Si cette situation continue, il sera de plus en plus difficile de construire une unité entre la lutte légitime du peuple kurde et la lutte de la classe prolétaire au sens large. Le HDP a condamné les attentats terroristes. Cette prise de position correcte a déçu Erdoğan et les nationalistes. Sosyalist Alternatif (militants du CIO en Turquie) applaudit cette déclaration du HDP. La population qui vit dans l'ouest de la Turquie n'est pas responsable des massacres accomplis par l'État contre les Kurdes de Turquie ou de Syrie ; les citoyens Kurdes qui réclament des droits démocratiques ne sont pas eux non plus responsables des attaques terroristes.

Il faut une lutte contre Erdoğan et l'AKP. Un régime qui détruit jusqu'aux derniers vestiges de la légalité, qui arrête des professeurs d'université pour le simple fait d'avoir signé une déclaration en faveur de la paix, qui enferme des journalistes qui n'ont rien fait d'autre que leur travail, qui répond à la moindre petite manifestation par des canons à eau, – un tel régime ne peut survivre que par la division systématique de la population. 

Nous devons rejeter toute tentative de la part de la classe dirigeante de maintenir son règne en nous divisant.

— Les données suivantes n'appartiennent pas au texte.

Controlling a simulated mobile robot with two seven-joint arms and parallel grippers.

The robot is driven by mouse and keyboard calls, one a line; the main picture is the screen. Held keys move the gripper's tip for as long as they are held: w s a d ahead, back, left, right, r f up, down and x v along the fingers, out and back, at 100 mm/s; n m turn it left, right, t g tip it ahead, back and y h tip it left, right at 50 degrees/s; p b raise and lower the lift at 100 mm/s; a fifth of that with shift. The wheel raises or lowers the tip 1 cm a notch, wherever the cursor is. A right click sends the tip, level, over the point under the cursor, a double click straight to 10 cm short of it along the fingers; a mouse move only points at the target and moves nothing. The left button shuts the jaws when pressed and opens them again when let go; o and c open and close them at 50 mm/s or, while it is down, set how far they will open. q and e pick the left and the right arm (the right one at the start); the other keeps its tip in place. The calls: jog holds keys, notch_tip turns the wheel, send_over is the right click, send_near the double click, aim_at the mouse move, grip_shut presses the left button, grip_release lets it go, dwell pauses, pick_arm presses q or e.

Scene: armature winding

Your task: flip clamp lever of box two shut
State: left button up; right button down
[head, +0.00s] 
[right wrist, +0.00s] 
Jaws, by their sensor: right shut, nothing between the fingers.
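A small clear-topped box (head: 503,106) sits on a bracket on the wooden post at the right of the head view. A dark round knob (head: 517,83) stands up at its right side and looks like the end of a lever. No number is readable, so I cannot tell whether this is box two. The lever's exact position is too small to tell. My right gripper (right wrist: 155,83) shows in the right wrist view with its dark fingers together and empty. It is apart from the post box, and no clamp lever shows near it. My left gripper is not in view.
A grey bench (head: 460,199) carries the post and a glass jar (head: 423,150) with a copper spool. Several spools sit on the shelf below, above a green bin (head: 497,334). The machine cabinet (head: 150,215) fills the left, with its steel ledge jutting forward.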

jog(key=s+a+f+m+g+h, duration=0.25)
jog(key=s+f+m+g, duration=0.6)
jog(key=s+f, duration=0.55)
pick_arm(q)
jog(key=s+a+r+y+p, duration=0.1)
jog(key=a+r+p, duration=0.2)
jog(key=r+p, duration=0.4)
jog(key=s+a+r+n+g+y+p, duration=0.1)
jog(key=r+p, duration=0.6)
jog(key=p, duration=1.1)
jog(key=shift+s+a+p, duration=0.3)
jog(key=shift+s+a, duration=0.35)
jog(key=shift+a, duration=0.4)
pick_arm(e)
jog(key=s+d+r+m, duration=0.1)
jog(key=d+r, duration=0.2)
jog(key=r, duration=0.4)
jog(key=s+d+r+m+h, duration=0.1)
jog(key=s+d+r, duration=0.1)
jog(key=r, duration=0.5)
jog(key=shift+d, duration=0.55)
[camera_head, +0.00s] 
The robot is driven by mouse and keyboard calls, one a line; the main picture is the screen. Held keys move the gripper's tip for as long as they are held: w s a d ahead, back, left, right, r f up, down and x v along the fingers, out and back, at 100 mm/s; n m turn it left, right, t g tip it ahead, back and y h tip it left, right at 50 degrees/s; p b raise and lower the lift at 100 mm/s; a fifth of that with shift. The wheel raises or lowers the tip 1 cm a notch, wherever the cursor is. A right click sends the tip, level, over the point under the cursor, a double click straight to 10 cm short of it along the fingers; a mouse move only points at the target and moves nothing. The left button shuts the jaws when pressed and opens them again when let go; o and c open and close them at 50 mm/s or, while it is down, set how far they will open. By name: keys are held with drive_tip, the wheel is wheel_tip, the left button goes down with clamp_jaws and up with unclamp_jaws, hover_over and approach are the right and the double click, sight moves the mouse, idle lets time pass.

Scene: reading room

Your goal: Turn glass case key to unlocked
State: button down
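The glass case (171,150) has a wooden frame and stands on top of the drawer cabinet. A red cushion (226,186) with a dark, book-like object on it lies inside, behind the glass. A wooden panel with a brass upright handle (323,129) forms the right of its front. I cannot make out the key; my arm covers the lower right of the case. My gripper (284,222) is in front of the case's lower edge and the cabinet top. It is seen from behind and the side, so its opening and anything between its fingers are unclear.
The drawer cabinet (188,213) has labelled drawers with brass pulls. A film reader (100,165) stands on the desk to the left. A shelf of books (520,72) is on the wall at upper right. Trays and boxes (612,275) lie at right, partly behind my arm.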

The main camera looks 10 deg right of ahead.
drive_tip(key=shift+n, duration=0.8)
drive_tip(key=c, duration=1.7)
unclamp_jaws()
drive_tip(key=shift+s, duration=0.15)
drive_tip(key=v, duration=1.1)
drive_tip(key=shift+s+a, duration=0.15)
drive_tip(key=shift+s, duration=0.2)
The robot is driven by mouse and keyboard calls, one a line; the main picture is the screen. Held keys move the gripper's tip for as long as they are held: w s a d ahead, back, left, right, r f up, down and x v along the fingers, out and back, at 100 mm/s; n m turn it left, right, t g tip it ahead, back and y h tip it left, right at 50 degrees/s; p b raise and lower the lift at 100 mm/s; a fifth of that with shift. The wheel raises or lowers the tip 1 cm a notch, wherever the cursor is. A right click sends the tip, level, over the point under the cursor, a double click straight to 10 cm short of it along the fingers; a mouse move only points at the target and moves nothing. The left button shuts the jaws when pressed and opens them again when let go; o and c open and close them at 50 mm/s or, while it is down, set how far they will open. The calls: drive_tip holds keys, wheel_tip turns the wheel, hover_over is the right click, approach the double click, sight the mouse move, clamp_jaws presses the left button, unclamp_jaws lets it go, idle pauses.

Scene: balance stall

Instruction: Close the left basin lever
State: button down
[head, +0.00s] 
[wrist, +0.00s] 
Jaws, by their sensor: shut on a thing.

Si nous regardons la réalité de la lutte de classes, nous remarquons que nous sommes une immense majorité, et qu'ils ne sont qu'une poignée de gens. Nous sommes plus forts, à condition que nous soyons organisés consciemment pour cette lutte. La classe ouvrière détient un grand pouvoir au sein du processus de production et de l'économie dans son ensemble. Rien ne pourra jamais changer tant que nous ne déclenchons pas ce pouvoir par des grèves, des marches et des occupations de masse.

Non à la guerre, aux massacres et à l'exploitation, que ce soit à Ankara ou à Cizre !

Le grand mouvement de 2013 a ébranlé le régime et a préparé le terrain
pour la percée du parti de gauche HDP. C'est dans cette voie qu'il faut continuer,
vers l'unité et non la violence gratuite.